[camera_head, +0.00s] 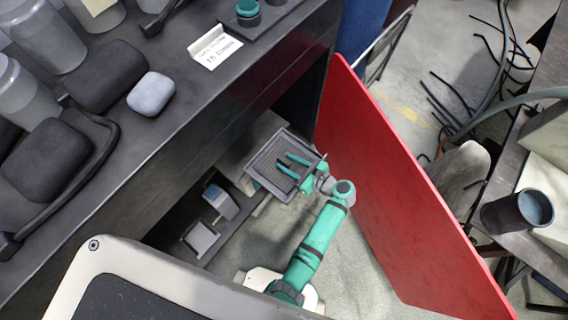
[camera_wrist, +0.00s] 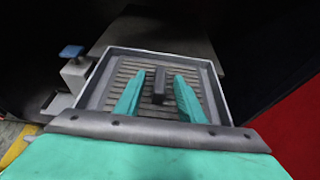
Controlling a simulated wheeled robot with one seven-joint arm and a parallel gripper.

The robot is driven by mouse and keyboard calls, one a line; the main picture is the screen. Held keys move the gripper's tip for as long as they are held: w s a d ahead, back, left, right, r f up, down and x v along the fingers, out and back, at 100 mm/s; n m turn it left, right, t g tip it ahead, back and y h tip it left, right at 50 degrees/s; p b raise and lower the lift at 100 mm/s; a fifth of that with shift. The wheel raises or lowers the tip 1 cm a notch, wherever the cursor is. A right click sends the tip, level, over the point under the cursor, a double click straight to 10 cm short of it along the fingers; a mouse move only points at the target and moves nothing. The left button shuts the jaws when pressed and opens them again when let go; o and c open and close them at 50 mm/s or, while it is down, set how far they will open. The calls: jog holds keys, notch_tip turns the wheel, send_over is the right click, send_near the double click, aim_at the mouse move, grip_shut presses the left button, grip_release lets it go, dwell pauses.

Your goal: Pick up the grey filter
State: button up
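The grey filter (camera_head: 266,160) is a square ribbed panel with a raised rim, inside the open cupboard under the workbench. In the wrist view the filter (camera_wrist: 119,80) fills the middle, with a small dark upright block (camera_wrist: 158,88) on its slats that looks like a handle. My gripper (camera_head: 283,163) reaches over the filter from the lower right in the head view. In the wrist view my gripper (camera_wrist: 160,76) is open, its green fingers on either side of the block with gaps visible. I cannot tell how high the fingertips are above the slats.
The red cupboard door (camera_head: 385,190) stands open just right of my arm. A blue-topped box (camera_head: 220,200) and a small light grey tray (camera_head: 200,238) sit left of the filter. The dark bench top (camera_head: 165,105) overhangs the cupboard.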

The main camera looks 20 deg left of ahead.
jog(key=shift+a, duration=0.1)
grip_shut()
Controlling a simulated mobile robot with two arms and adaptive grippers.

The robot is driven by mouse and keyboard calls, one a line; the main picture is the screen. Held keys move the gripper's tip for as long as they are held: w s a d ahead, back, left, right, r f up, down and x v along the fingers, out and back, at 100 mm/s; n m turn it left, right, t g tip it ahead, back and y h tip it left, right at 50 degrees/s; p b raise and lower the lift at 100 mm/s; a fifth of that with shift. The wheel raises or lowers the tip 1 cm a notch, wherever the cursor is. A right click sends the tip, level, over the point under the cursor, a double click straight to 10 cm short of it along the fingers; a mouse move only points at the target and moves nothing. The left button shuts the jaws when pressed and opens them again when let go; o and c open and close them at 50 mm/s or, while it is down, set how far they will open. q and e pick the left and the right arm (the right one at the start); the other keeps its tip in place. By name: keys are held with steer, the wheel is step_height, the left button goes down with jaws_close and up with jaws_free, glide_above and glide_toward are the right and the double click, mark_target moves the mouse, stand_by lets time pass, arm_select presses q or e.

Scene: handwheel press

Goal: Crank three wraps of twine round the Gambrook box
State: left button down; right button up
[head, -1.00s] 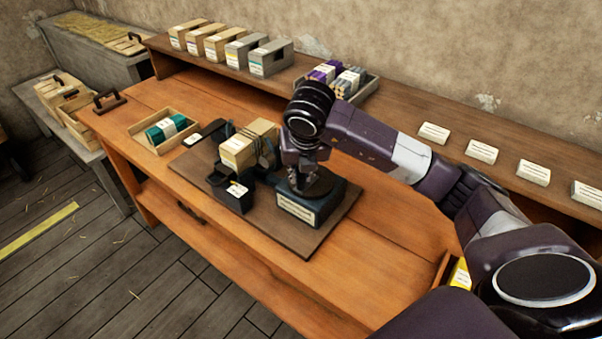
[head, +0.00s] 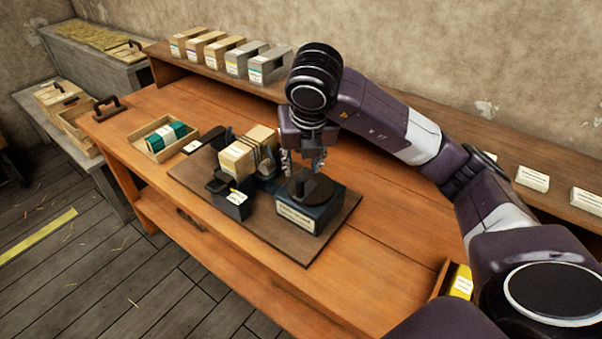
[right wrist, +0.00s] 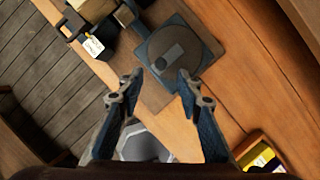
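The tan box (head: 247,152) sits in the dark fixture on the brown board, with dark bands of twine around its right part. I cannot count the wraps surely. To its right is the dark crank block (head: 312,212) with a white label and a round dark disc (head: 316,188) on top. My right gripper (head: 304,162) points down above and just behind the disc. Its fingers (right wrist: 160,84) are spread, with nothing between them. My left gripper is not in view.
A tray (head: 150,150) with a green bundle stands left of the board (head: 272,238). Several boxes (head: 200,45) line the back shelf, with white cards at its right. A small bin with a yellow item (head: 461,282) is at the right front. Bare bench lies right of the board.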

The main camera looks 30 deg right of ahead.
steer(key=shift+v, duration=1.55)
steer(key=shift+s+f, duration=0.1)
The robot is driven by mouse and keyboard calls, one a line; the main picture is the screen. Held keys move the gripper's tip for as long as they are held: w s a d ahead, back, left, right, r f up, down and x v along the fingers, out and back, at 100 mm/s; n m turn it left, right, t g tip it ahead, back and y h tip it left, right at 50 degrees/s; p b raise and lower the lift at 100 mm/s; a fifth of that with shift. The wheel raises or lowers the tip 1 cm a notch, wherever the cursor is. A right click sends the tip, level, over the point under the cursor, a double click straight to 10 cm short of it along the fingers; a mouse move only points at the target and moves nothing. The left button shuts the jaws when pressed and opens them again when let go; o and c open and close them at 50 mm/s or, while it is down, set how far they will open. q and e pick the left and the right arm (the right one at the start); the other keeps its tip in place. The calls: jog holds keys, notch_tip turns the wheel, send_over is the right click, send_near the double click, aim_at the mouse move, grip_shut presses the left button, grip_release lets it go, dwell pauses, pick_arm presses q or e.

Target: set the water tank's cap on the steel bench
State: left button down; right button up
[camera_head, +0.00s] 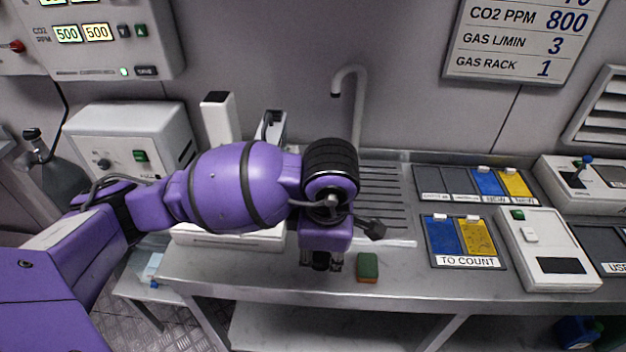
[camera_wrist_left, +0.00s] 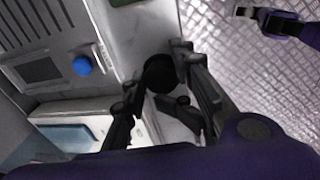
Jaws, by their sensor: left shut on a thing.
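My left gripper (camera_head: 322,264) hangs over the front part of the steel bench (camera_head: 270,283), left of a green sponge. In the left wrist view its fingers (camera_wrist_left: 158,92) are shut on a dark round thing, which I take to be the water tank's cap (camera_wrist_left: 160,72). Its grip point is partly hidden by the fingers. In the head view the cap is hard to make out under the gripper. In the left wrist view, part of my right gripper (camera_wrist_left: 250,13) shows over the floor at the top right; its fingers are too small to read.
The green sponge (camera_head: 368,267) lies near the bench's front edge. A grooved drainer (camera_head: 382,190) and a tap (camera_head: 350,80) stand behind. Blue and yellow trays (camera_head: 445,237) and a white scale-like device (camera_head: 545,240) are on the right. A blue knob (camera_wrist_left: 82,66) shows in the wrist view.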

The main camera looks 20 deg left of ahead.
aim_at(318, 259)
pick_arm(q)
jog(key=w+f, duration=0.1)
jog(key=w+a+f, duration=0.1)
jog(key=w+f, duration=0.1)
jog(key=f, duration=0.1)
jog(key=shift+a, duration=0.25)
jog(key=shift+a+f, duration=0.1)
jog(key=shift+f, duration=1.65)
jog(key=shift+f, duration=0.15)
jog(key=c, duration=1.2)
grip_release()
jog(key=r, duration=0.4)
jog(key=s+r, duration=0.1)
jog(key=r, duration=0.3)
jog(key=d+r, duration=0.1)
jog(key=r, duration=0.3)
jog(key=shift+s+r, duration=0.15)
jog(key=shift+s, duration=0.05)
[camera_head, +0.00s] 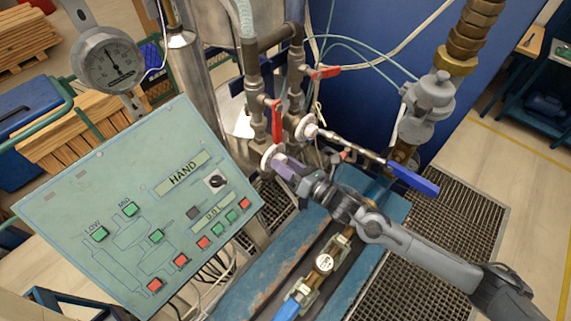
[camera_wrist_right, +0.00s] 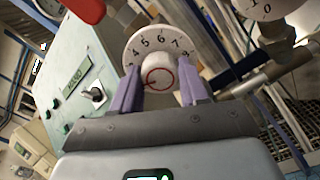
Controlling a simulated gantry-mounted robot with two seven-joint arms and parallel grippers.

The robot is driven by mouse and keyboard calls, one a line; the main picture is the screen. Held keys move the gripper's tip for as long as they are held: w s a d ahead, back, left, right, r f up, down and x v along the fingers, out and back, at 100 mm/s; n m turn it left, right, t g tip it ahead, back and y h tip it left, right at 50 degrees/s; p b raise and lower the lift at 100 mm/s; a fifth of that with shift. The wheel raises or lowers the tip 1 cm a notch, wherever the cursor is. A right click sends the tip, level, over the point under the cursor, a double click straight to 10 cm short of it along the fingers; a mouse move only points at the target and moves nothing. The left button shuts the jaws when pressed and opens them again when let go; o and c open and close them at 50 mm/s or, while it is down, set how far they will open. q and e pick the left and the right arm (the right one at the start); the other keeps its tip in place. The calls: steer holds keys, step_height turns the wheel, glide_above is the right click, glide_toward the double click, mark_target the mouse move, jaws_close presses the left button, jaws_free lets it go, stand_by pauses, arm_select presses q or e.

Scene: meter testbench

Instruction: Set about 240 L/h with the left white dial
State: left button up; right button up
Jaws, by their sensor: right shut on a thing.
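The left white dial (camera_head: 269,158) sits on the pipework just right of the green panel. In the right wrist view its white scale (camera_wrist_right: 141,43) shows numbers from about 4 to 8 around a central knob (camera_wrist_right: 159,74) with a red ring. My right gripper (camera_head: 283,166) is at this dial, its two purple fingers one on each side of the knob, shut on it. The second white dial (camera_head: 306,127) is up and to the right; it also shows in the right wrist view (camera_wrist_right: 262,8). My left gripper is not in view.
The green panel (camera_head: 95,205) with buttons and a HAND label stands at left. Red valve levers (camera_head: 277,120) hang close above the dial. A blue-handled lever (camera_head: 413,180) sticks out above my right arm. A round gauge (camera_head: 108,60) is at upper left.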

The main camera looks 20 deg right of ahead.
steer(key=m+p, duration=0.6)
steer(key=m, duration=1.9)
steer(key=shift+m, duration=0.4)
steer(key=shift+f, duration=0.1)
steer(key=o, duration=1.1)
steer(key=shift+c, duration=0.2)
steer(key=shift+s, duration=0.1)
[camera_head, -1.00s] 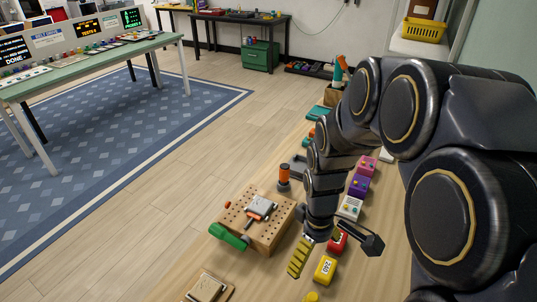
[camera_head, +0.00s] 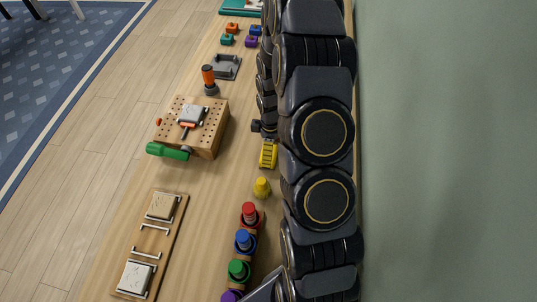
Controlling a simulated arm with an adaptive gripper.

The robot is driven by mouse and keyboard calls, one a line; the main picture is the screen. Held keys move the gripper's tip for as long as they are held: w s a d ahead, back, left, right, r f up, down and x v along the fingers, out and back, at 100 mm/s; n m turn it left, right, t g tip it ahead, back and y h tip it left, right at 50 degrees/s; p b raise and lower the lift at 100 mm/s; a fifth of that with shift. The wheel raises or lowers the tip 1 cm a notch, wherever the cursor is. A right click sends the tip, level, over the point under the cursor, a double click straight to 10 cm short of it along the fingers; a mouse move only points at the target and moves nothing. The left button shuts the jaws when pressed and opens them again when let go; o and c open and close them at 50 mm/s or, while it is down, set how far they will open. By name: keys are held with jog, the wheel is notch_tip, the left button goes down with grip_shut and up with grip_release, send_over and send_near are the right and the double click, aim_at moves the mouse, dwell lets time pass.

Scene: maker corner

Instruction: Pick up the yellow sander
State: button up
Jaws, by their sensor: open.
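The end of my gripper (camera_head: 263,141) shows at the left edge of my arm.
A drilled wooden block (camera_head: 205,130) with a green-handled clamp (camera_head: 168,151) stands left of my gripper. A yellow cone-shaped piece (camera_head: 262,188) and a row of coloured pegs (camera_head: 245,241) stand nearer. A wooden panel (camera_head: 170,245) lies at lower left. A green wall (camera_head: 440,150) is at right.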

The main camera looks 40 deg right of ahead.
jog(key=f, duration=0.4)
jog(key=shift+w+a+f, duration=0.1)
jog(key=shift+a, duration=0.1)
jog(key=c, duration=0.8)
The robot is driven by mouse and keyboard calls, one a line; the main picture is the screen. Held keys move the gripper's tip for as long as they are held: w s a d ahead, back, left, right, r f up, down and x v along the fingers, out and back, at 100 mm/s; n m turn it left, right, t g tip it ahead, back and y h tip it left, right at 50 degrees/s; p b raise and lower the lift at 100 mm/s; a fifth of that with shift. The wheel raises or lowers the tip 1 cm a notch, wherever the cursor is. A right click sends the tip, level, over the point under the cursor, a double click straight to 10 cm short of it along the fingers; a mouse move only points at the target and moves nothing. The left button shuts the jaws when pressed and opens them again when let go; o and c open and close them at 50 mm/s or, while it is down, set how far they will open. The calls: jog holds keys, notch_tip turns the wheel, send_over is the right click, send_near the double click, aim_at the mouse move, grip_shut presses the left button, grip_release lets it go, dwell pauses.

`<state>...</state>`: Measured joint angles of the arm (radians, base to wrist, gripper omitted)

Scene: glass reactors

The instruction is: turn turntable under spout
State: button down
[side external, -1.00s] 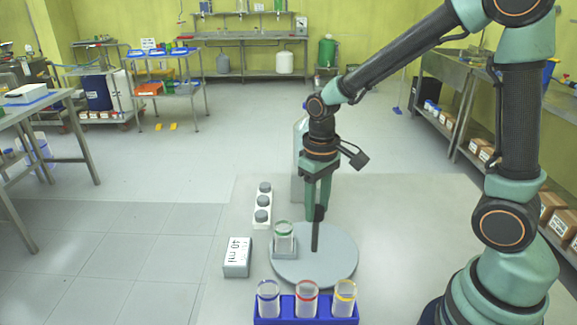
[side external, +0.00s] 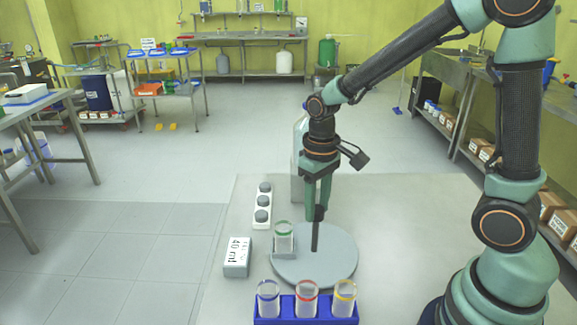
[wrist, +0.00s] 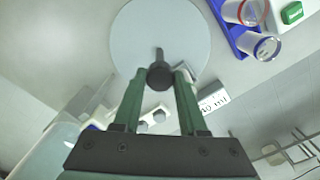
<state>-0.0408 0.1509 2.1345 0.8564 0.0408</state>
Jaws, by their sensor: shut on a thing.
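The round grey turntable (side external: 335,262) lies flat on the pale work surface; it also shows in the wrist view (wrist: 135,35). A dark upright post (side external: 315,238) with a dark knob (wrist: 160,77) stands on it. My gripper (side external: 318,207) points down above the turntable, shut on the knob. A clear beaker with a green ring (side external: 284,240) stands in a grey holder (side external: 285,257) at the turntable's left edge. A tall pale glass vessel (side external: 298,165) stands behind my gripper, partly hidden by it. I cannot make out a spout.
A blue rack (side external: 305,310) at the front holds red-, blue- and yellow-ringed beakers. A "40 ml" block (side external: 236,262) lies left of the turntable. The surface right of the turntable (side external: 405,235) is clear.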

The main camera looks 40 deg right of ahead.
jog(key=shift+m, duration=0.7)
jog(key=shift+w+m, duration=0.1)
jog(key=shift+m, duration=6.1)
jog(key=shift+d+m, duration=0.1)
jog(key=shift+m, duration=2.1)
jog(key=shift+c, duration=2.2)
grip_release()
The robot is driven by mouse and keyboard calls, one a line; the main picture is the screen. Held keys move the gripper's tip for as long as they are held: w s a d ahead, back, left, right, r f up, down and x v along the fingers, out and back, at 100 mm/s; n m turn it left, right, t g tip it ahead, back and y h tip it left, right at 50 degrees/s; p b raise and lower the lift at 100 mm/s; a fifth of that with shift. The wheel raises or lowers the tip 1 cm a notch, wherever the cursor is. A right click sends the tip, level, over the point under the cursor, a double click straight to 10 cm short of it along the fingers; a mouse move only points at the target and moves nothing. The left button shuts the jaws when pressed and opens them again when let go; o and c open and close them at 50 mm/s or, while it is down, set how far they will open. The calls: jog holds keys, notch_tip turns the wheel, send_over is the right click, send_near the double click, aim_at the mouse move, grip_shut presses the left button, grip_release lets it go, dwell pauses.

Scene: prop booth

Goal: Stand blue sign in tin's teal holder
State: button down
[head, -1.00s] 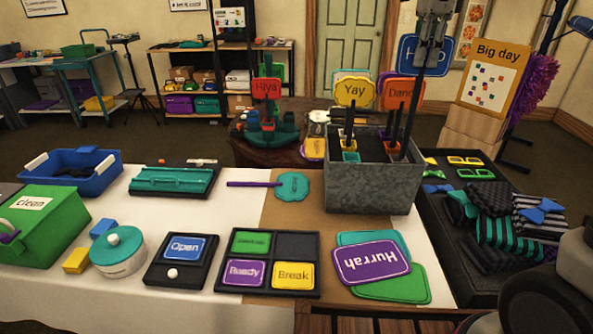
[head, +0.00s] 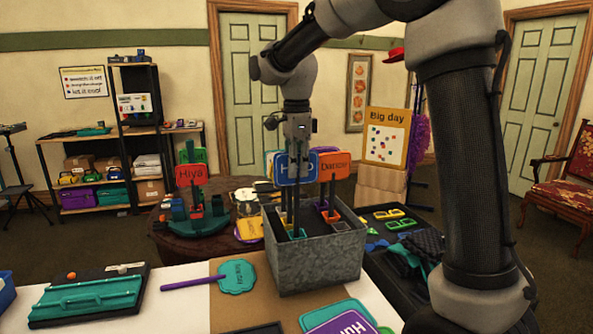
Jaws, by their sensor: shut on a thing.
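My gripper (head: 296,150) is shut on the blue sign (head: 308,168), covering the middle of its lettering. The sign is upright above the grey metal tin (head: 318,262), and its dark stick runs down inside the tin. A teal holder (head: 298,233) shows inside the tin near the stick's lower end. I cannot tell whether the stick's foot is seated in it. An orange sign (head: 335,166) stands in the tin to the right, above an orange holder (head: 331,215). A yellow sign is mostly hidden behind the blue one.
A red Hiya sign (head: 191,175) stands on a round table behind left. A teal paddle (head: 237,276) lies left of the tin. Glasses (head: 400,224) and dark cloth items lie on the black tray to the right. My arm covers the right side.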

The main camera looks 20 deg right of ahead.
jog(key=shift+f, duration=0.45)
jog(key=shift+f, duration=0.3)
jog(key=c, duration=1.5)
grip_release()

# # #

» PROBLEM TO WORK ON
What's needed is an exact copy of the records above from the line containing "The main camera looks 30 deg right of ahead." down to the line containing "[camera_wrist_left, +0.00s]", both included, without any pictures.

» EXPECTED OUTPUT
The main camera looks 30 deg right of ahead.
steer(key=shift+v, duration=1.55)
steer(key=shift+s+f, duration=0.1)
The robot is driven by mouse and keyboard calls, one a line; the main picture is the screen. Held keys move the gripper's tip for as long as they are held: w s a d ahead, back, left, right, r f up, down and x v along the fingers, out and back, at 100 mm/s; n m turn it left, right, t g tip it ahead, back and y h tip it left, right at 50 degrees/s; p b raise and lower the lift at 100 mm/s; a fifth of that with shift. The wheel raises or lowers the tip 1 cm a notch, wherever the cursor is. A right click sends the tip, level, over the point under the cursor, a double click straight to 10 cm short of it along the fingers; a mouse move only points at the target and moves nothing. The left button shuts the jaws when pressed and opens them again when let go; o and c open and close them at 50 mm/s or, while it is down, set how far they will open. q and e pick the left and the right arm (the right one at the start); the other keeps its tip in place. The calls: jog holds keys, notch_tip turns the wheel, send_over is the right click, send_near the double click, aim_at the mouse move, grip_shut presses the left button, grip_release lets it go, dwell pauses, pick_arm presses q or e.

Target: set the water tank's cap on the steel bench
State: left button down; right button up
[camera_head, +0.00s] 
[camera_wrist_left, +0.00s] 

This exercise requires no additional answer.